▸ **GIVEN MATERIAL**

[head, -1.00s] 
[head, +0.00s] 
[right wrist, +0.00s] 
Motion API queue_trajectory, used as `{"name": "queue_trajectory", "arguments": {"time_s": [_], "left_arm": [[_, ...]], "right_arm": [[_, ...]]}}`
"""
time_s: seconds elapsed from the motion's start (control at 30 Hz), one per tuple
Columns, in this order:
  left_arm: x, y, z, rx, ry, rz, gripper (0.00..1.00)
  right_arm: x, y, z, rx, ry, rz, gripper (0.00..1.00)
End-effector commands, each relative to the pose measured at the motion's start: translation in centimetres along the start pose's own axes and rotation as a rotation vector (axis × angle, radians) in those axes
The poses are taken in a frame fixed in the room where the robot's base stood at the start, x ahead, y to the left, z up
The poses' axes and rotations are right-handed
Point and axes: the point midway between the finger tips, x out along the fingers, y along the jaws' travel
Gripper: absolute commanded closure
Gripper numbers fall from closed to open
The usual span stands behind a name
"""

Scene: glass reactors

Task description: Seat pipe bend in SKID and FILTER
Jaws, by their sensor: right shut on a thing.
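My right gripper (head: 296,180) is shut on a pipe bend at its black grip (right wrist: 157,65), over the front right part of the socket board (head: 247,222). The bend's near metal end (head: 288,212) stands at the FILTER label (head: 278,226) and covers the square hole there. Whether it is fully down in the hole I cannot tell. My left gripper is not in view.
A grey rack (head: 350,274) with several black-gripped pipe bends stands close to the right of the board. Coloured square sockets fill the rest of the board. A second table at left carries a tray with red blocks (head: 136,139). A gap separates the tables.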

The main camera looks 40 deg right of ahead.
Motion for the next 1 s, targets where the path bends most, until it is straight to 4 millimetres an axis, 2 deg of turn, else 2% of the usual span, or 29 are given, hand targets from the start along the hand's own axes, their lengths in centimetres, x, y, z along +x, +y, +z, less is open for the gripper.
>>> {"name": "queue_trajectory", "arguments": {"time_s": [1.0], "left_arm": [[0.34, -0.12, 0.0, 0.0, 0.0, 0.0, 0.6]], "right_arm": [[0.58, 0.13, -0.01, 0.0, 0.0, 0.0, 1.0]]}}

▸ **TASK DETAILS**
Copy out every line of the data above, exactly as given.

▸ **EXERCISE RESPONSE**
[head, -1.00s] 
[head, +0.00s] 
[right wrist, +0.00s] 
Motion API queue_trajectory, used as `{"name": "queue_trajectory", "arguments": {"time_s": [_], "left_arm": [[_, ...]], "right_arm": [[_, ...]]}}`
"""
time_s: seconds elapsed from the motion's start (control at 30 Hz), one per tuple
Columns, in this order:
  left_arm: x, y, z, rx, ry, rz, gripper (0.00..1.00)
  right_arm: x, y, z, rx, ry, rz, gripper (0.00..1.00)
End-effector commands, each relative to the pose measured at the motion's start: translation in centimetres along the start pose's own axes and rotation as a rotation vector (axis × angle, radians) in those axes
The poses are taken in a frame fixed in the room where the robot's base stood at the start, x ahead, y to the left, z up
The poses' axes and rotations are right-handed
Point and axes: the point midway between the finger tips, x out along the fingers, y along the jaws' travel
Gripper: absolute commanded closure
Gripper numbers fall from closed to open
The usual span stands behind a name
"""

Scene: glass reactors

Task description: Seat pipe bend in SKID and FILTER
Jaws, by their sensor: right shut on a thing.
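My right gripper (head: 296,180) is shut on a pipe bend at its black grip (right wrist: 157,65), over the front right part of the socket board (head: 247,222). The bend's near metal end (head: 288,212) stands at the FILTER label (head: 278,226) and covers the square hole there. Whether it is fully down in the hole I cannot tell. My left gripper is not in view.
A grey rack (head: 350,274) with several black-gripped pipe bends stands close to the right of the board. Coloured square sockets fill the rest of the board. A second table at left carries a tray with red blocks (head: 136,139). A gap separates the tables.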

The main camera looks 40 deg right of ahead.
Motion for the next 1 s, targets where the path bends most, until it is straight to 4 millimetres an axis, 2 deg of turn, else 2% of the usual span, or 29 are given, hand targets from the start along the hand's own axes, their lengths in centimetres, x, y, z along +x, +y, +z, less is open for the gripper.
>>> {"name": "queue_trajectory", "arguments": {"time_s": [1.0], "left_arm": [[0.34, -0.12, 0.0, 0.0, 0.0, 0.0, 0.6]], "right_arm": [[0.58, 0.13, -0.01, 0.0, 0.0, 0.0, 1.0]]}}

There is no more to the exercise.